Well, first let’s take a closer look at some of these a la carte foods. In addition to the Baked Flaming Hot Cheetos, our district also makes available to our kids items like Froot Loops, Corn Pops, Rice Krispies treats, chili cheese dogs, fried chicken sandwiches, pizza slices, beef taco nachos, Frito pie, four varieties of Doritos, quarter pound cheeseburgers, and sliders. To meet the aforementioned nutritional guidelines, these foods generally have to be doctored in some way, like baking the Cheetos and Doritos instead of frying them or reducing portion size. But while these foods might be “less bad” for you, you’d be hard-pressed to find a dietician or health professional who would recommend them as a regular part of a growing child’s diet.
More important, however, is the fact that the vast majority of HISD students are unaware of these nutritional modifications; to our children, there’s little difference between HISD’s beef taco nachos (which, I believe, use reduced-fat cheese and baked chips) and the beef taco nachos they get off campus (except for the fact that the latter may taste better). The result? Our schools are implicitly telling kids that it’s perfectly OK to eat these sorts of “carnival foods” every single day — even in an era in which one in three children are already overweight or obese — and many of our students are doing just that.
But nutritional considerations are not my only objection to our a la carte food. Here are a few more issues to consider, topics I hope to discuss in more detail in future Spork Report posts:
- Having an extensive a la carte menu like HISD’s undermines participation in the federal school meal program, a program in which taxpayers invested almost $11 billion last year and which, statistically, provides kids with even better nutrition than lunches packed from home.
- Selling a la carte items like burgers and pizza creates an economic incentive to offer the same types of foods on the federally reimbursable menu. Just take a look atHISD’s high school menu and you’ll see what I mean: a monotonous array of pizza, burgers, and mostly fried-item sandwiches, day after day after day.

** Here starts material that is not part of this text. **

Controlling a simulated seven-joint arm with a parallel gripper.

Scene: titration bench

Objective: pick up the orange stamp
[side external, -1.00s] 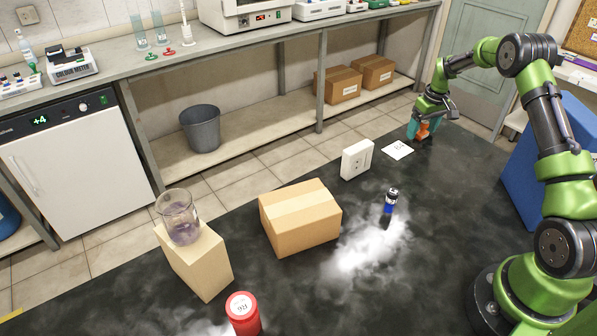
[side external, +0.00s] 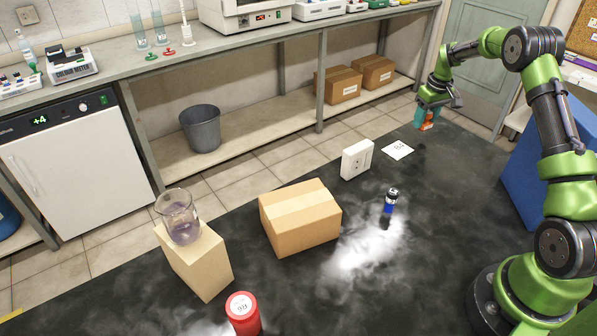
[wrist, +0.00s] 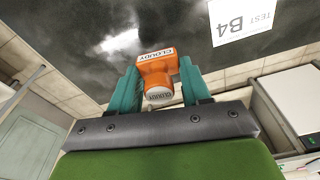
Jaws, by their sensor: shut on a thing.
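The orange stamp (wrist: 158,68) is between the teal fingers of my gripper (wrist: 160,88) in the wrist view. It has an orange body and a round pale end, both lettered "CLOUDY". The fingers press on it from both sides. In the side view my gripper (side external: 424,118) is at the upper right, over the far end of the black table, and the stamp (side external: 428,123) shows partly behind a teal finger. The stamp appears raised off the table.
A white card (side external: 397,150) lies near my gripper, beside a white socket box (side external: 357,159).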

- Parents often have little or no oversight over their children’s a la carte purchases and, indeed, many are shocked when they visit a school cafeteria and see the foods being made available to their children.

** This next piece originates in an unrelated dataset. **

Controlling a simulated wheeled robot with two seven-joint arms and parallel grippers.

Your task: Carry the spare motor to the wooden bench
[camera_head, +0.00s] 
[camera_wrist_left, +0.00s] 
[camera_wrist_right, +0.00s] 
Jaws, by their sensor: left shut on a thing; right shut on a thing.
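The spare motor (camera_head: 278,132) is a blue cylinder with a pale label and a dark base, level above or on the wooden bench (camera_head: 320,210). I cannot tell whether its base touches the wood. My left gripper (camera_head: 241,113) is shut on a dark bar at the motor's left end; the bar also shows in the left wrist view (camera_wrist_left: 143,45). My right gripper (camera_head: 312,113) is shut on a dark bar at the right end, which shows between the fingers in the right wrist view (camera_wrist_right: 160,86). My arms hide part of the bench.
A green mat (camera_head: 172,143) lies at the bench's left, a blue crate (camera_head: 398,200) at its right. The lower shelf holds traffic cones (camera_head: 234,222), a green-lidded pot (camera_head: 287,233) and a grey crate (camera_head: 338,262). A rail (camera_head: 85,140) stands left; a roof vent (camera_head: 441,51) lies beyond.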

- The sale of a la carte foods like the ones described above conflicts markedly with any nutrition education our children may receive as part of the school curriculum. The school talks the talk in the classroom but walks an entirely different walk in the cafeteria.
- Finally, and perhaps most importantly, offering two separate options for school food – the federal school meal program and an a la carte menu — has been shown to create painful stigma among kids who must, for financial reasons, rely on the school meal. (Indeed, it’s well documented that some of these children will choose to go hungry rather than be seen buying the “uncool” federal meal.) In a district like ours, in which over 80% of our students qualify for free or reduced price lunch, this is a matter of real concern.
So, is there any alternative to selling a la carte foods?
Yes. Some districts (and some states) have simply done away with a la carte altogether. San Francisco USD (which offers no a la carte food in its cafeterias) imposes a “no empty calories” standard to food sold in vending machines, so that “slightly less bad for you” junk food like the Baked Flaming Hot Cheetos simply can’t be sold.
There may well be a negative financial impact to discontinuing the sale of a la carte junk foods. In SFUSD, for example, the school board has in the past contributed funds to cover a food services shortfall; in an era of steep budget cuts, that’s a hard pill to swallow. But to turn the question around, we have to ask ourselves: is it ever OK to raise revenue at the expense of our children’s health?
In the end, what is HISD’s “food philosophy?”
Ultimately, the issue of a la carte touches on the larger philosophical question of how we want to feed the children in our district,* both in the a la carte line and in the reimbursable meal line. Are we content to continue to offer the “doctored junk foods” that are popular with kids but which may contribute to obesity now — and which seem very likely to engender lifelong poor eating habits?
HISD Food Services, in recently adopting a mission statement proclaiming its desire to become “a leader in child nutrition and wellness by providing the highest level of nutrition possible on our campuses,” seems to want to do better. And at the elementary level (where much less a la carte food is sold), we’re already seeing promising movement in the right direction, including more whole grain offerings, more fresh fruit, the introduction of salad bars and a more varied menu. (More on all of that to come in future Spork Report posts.)
The question is whether the district is willing to do right by our middle and high school students as well. Is it willing to greatly improve the a la carte menu — or even ditch it altogether? Are we willing to take a chance that even older students might eat something other than a burger or a slice of pizza? Or are we writing these older kids off as a lost cause?
And finally, a word to HISD Food Services
As soon as I posted the Cheetos-and-nacho-sauce photo three weeks ago, I feared I’d dealt an unfair blow to the many well-meaning, talented and committed school food professionals working in our district. Through my membership on the HISD Food Services Parent Advisory Committee, I’ve gotten to know some of these men and women over the last year and a half, and I recognize the significant hurdles they face in trying to feed over 200,000 kids a day, many from impoverished backgrounds, on a limited budget and under strict governmental regulations.
One child’s Cheetos-and-nacho-sauce lunch is hardly representative of every meal served in our district, or even the majority of HISD meals, and it was never my intent to imply otherwise. But it is my goal to reach the day when no child in HISD can call that utterly non-nutritive concoction “lunch” and be able to say that the district itself provided him or her with the means to do so.
*Some Spork Report readers have taken issue with the very notion of the federal government being in the business of feeding children, believing this to be solely a parental responsibility. My view is this: the National School Lunch Program has been in existence since the 1940’s and it isn’t going anywhere for the foreseeable future. So rather than getting into “Nanny State” debates about the proper role of government, my focus on this blog will always be purely pragmatic; if the school lunch program is here to stay, let’s talk about how to make it better.